**DIRECTIONS FOR THIS TASK**
Each line from the one that holds "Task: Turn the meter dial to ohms" to the end of the records is to be retyped exactly. Pictures are not part of the copy.

━━━━━━

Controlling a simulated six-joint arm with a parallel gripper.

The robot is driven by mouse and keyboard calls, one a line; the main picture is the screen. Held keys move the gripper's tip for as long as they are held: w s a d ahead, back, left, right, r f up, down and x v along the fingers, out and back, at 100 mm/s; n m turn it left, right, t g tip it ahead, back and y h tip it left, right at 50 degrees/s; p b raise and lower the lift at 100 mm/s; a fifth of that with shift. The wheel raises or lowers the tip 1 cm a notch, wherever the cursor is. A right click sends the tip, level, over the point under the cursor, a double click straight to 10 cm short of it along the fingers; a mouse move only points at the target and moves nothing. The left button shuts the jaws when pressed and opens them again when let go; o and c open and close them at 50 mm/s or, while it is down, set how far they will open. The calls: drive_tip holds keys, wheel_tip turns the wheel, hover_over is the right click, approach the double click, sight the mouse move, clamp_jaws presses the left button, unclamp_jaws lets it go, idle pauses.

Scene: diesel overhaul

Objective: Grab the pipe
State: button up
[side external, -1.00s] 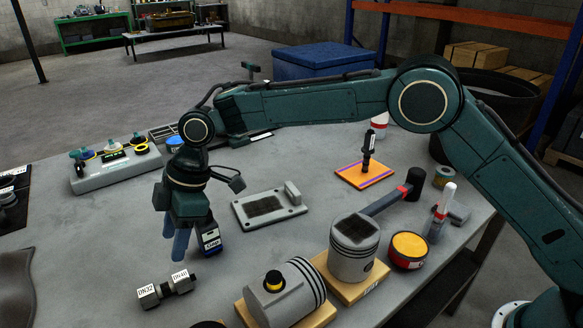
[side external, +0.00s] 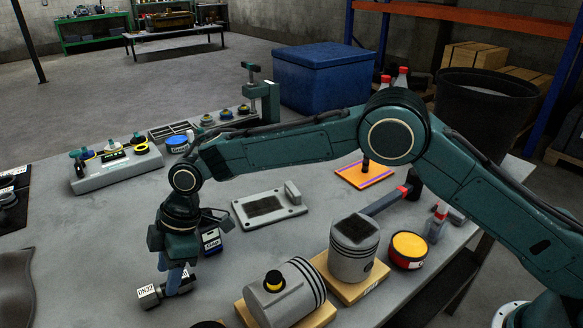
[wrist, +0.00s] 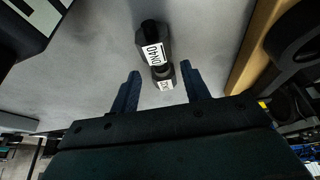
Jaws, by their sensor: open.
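The pipe (side external: 151,297) is a short dark fitting with thick ends and white labels, one reading DN32. It lies on the grey table near its front left. In the wrist view the pipe (wrist: 152,38) points away from me, its DN40 end farther off and its near end between the fingertips. My gripper (side external: 170,276) is open, pointing down over the pipe; its blue fingers partly hide the pipe in the side view. In the wrist view my gripper (wrist: 160,72) has a finger on each side of the pipe's near end. I cannot tell whether they touch it.
A dark blue labelled box (side external: 211,241) stands just behind my gripper. A piston on its side (side external: 285,293) rests on a wooden block to the right, with an upright piston (side external: 354,252) beyond. A flat grey plate (side external: 270,205) lies farther back.

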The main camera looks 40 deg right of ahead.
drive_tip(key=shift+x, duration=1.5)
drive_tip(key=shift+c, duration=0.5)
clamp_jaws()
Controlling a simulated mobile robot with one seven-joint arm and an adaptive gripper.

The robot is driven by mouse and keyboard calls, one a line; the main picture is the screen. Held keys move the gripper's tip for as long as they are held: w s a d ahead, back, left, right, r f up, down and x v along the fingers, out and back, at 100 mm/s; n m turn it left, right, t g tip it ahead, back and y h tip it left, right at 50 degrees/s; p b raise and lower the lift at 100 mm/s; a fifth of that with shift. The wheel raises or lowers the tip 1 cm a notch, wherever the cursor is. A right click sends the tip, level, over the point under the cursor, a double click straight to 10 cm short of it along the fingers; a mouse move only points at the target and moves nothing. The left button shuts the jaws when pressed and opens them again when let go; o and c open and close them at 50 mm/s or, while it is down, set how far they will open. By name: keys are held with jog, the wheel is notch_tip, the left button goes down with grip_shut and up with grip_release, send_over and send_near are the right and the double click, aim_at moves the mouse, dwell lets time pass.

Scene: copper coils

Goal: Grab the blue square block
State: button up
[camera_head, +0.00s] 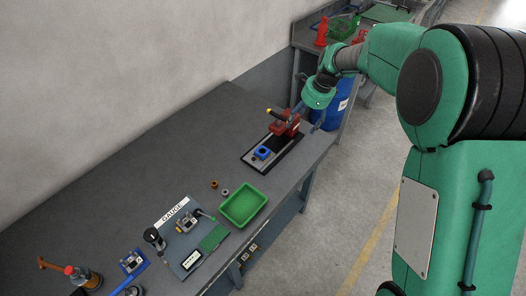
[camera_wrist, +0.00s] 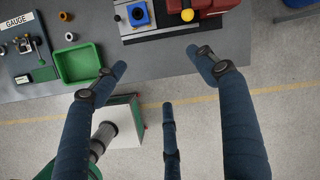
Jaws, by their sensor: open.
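The blue square block (camera_head: 262,152) has a round hole in its middle. It sits on the grey and black base of a red device at the right end of the workbench. In the wrist view the blue square block (camera_wrist: 138,13) is at the top, left of centre, beyond the fingertips. My gripper (camera_head: 312,117) is above the right end of the bench, to the right of the block and higher. In the wrist view my gripper (camera_wrist: 160,72) shows three dark fingers spread apart, with nothing between them.
The red device (camera_head: 285,125) stands right behind the block, with a yellow knob (camera_wrist: 187,15). A green tray (camera_head: 243,204), small rings and a gauge board (camera_head: 185,236) lie to the left. A blue barrel (camera_head: 340,102) stands beyond the bench end. Open floor lies in front.

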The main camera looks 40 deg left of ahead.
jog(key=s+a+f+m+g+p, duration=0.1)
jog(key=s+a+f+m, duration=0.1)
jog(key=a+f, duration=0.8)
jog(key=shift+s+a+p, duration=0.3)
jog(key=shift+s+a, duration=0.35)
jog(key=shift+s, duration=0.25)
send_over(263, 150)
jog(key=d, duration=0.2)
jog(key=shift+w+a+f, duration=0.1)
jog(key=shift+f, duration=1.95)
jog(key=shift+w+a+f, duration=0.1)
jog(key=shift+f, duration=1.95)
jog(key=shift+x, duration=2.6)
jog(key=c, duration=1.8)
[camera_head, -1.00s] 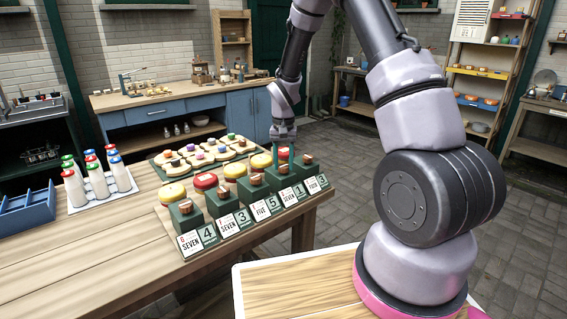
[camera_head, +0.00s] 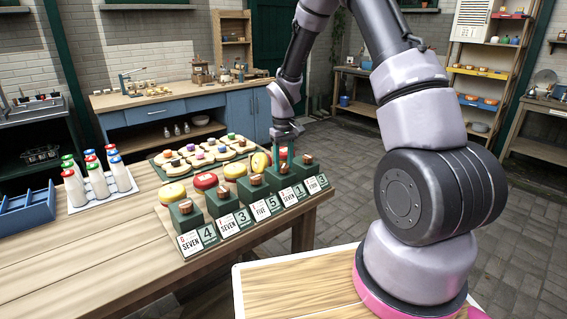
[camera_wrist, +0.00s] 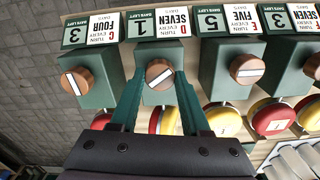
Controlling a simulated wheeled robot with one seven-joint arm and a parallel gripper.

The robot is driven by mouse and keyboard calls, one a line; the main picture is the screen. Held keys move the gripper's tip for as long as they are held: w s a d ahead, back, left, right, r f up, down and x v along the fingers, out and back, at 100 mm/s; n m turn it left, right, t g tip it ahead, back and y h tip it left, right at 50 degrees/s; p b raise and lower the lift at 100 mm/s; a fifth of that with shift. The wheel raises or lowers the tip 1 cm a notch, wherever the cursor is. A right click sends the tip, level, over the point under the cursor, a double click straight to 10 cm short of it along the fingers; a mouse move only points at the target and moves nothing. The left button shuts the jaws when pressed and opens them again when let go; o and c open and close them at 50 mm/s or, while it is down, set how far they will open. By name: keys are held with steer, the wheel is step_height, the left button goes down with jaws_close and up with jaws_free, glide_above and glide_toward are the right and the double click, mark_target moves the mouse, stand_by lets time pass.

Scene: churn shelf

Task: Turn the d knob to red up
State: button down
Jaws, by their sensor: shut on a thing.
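The D knob (camera_wrist: 159,72) is a round wooden knob with a white line, on a green block (camera_head: 284,182) marked D, SEVEN and 1. My gripper (camera_wrist: 157,82) is shut on this knob, one teal finger on each side. The white line slants in the wrist view. Behind the block, a two-coloured yellow and red disc (camera_head: 260,162) is tilted on its edge; the wrist view shows its yellow and red sides (camera_wrist: 165,121) between my fingers. My gripper also shows in the head view (camera_head: 284,150), coming down from above and partly hiding the knob.
Similar blocks stand close on both sides: FOUR (camera_wrist: 89,72) and FIVE (camera_wrist: 239,68), each with its knob and disc. Other discs are yellow (camera_head: 173,193) or red (camera_head: 205,181) on top. White bottles (camera_head: 97,180) stand left. The front of the table is clear.

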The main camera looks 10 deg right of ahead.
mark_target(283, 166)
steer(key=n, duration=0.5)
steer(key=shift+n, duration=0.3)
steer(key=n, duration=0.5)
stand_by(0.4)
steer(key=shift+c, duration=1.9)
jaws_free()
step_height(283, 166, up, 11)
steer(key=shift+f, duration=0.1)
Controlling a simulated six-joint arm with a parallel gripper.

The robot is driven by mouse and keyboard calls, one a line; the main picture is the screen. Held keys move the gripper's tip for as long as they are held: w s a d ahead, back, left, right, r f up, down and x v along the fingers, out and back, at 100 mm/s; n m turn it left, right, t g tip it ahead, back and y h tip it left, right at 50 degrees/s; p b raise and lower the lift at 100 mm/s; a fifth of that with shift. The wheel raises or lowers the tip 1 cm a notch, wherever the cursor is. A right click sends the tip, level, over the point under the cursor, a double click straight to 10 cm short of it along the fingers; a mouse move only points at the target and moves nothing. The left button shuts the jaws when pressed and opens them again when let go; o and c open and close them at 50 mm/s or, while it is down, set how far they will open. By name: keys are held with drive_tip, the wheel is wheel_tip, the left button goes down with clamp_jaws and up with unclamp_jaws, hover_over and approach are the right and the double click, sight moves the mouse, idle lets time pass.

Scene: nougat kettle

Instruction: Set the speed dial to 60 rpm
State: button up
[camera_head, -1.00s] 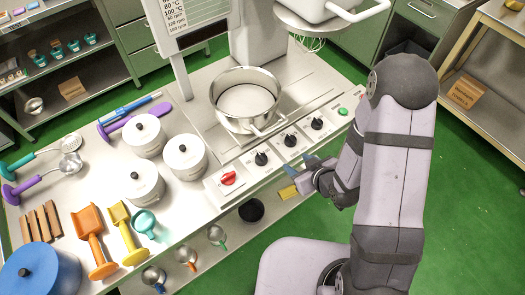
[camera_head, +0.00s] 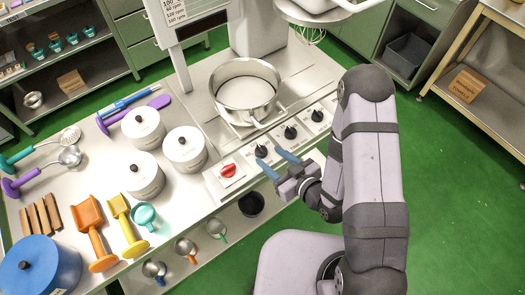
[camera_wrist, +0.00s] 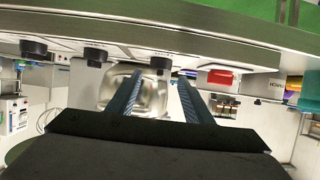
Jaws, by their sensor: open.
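The control panel (camera_head: 240,184) on the machine's front edge carries a red knob (camera_head: 228,170) and three black dials in a row: a left one (camera_head: 261,151), a middle one (camera_head: 290,132) and a right one (camera_head: 317,115). I cannot read their labels or settings, so I cannot tell which is the speed dial. My gripper (camera_head: 272,158) is open and empty, its blue fingers just in front of the left dial. In the wrist view, that dial (camera_wrist: 160,62) appears between the fingertips (camera_wrist: 158,80). Contact cannot be made out.
A steel pot (camera_head: 246,90) sits behind the panel. White lidded canisters (camera_head: 184,150) stand left of it. A sign (camera_head: 176,10) with rpm values is at the top, partly cut off. Ladles hang below the front edge; green floor is open at right.

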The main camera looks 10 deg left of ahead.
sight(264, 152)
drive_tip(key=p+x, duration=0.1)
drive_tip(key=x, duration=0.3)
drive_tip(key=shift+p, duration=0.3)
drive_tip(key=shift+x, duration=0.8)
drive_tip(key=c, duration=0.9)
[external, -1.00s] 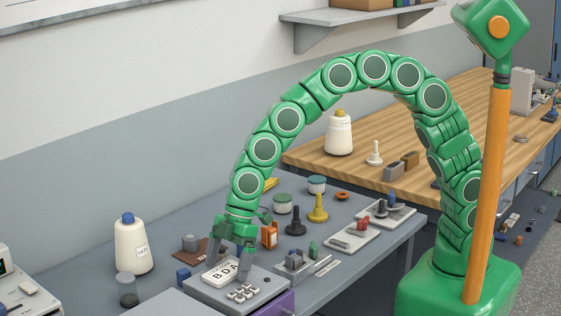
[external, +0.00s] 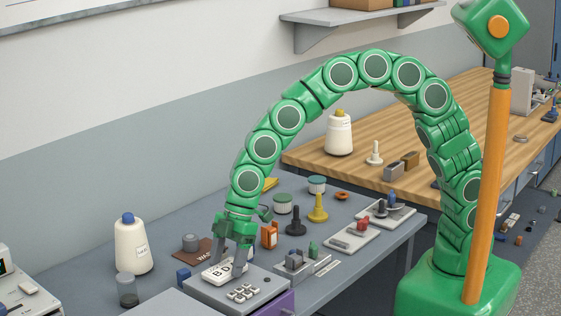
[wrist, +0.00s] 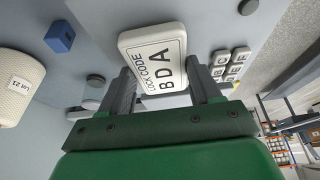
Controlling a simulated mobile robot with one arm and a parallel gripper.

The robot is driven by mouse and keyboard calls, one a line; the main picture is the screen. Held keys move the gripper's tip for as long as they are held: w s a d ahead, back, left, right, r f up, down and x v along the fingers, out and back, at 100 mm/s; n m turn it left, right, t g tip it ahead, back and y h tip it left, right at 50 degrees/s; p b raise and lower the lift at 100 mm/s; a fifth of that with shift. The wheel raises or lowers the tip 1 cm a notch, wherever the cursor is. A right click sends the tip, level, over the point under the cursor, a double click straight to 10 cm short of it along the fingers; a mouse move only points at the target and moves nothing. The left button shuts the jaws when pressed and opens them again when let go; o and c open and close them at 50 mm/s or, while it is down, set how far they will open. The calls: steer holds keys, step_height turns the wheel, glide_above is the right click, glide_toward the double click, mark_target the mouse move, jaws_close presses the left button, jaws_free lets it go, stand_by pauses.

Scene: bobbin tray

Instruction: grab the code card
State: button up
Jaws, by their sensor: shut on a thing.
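The code card (external: 214,275) is a thick white card with "LOCK CODE" and "BDA" in black. It is at the grey box with the keypad (external: 242,292). In the wrist view the card (wrist: 150,62) sits between both fingers, face visible. My gripper (external: 233,262) points down and is shut on the card; it also shows in the wrist view (wrist: 160,84). One finger hides part of the lettering in the external view. I cannot tell whether the card still touches the box top.
A purple drawer front (external: 280,304) is on the box's right side. A blue cube (external: 183,274), a brown mat (external: 206,250) and a white thread cone (external: 132,248) are to the left. An orange block (external: 269,236) and a black peg (external: 296,222) stand close behind the gripper.

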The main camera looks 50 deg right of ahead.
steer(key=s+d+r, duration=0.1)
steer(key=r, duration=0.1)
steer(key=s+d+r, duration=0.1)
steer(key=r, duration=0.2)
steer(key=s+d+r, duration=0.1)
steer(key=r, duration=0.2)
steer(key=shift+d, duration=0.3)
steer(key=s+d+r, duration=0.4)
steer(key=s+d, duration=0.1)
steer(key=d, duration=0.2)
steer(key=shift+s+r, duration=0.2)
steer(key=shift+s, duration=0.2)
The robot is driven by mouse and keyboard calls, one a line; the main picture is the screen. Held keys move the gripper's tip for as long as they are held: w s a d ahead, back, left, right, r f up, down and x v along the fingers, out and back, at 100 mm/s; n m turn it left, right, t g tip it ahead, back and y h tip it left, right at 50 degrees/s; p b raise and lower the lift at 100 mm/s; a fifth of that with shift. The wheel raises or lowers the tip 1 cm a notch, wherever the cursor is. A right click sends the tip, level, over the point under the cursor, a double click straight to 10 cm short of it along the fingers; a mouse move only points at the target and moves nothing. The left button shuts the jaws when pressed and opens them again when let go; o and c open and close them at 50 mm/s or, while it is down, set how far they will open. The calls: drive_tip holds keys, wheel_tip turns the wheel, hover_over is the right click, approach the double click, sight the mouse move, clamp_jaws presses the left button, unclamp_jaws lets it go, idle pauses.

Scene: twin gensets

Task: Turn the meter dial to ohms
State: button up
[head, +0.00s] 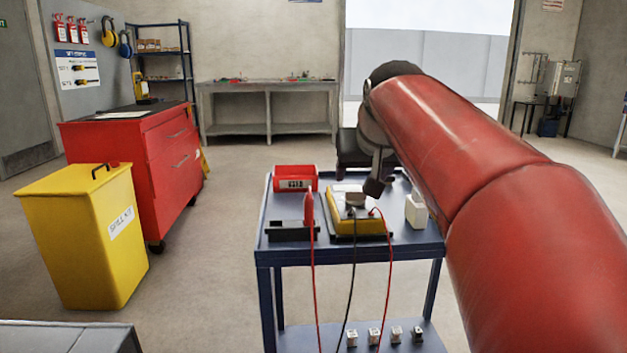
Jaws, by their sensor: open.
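Red and black leads run from the meter down over the cart's front edge. My gripper (375,187) is open, with its dark fingers just above and behind the dial, at the meter's far right. My red arm comes in from the right. I cannot tell whether a finger touches the dial.
On the blue cart (400,246) are a red bin (294,180), a black holder (290,231), a red probe (309,207) and a white block (416,211). A yellow bin (80,235) and red tool chest (130,150) stand left. Floor between is clear.

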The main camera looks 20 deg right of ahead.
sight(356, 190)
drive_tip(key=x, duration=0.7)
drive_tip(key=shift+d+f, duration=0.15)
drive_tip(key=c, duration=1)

━━━━━━

**RESULT**
Task: Turn the meter dial to ohms
State: button up
[head, +0.00s] 
Jaws, by their sensor: open.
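Red and black leads run from the meter down over the cart's front edge. My gripper (375,187) is open, with its dark fingers just above and behind the dial, at the meter's far right. My red arm comes in from the right. I cannot tell whether a finger touches the dial.
On the blue cart (400,246) are a red bin (294,180), a black holder (290,231), a red probe (309,207) and a white block (416,211). A yellow bin (80,235) and red tool chest (130,150) stand left. Floor between is clear.

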The main camera looks 20 deg right of ahead.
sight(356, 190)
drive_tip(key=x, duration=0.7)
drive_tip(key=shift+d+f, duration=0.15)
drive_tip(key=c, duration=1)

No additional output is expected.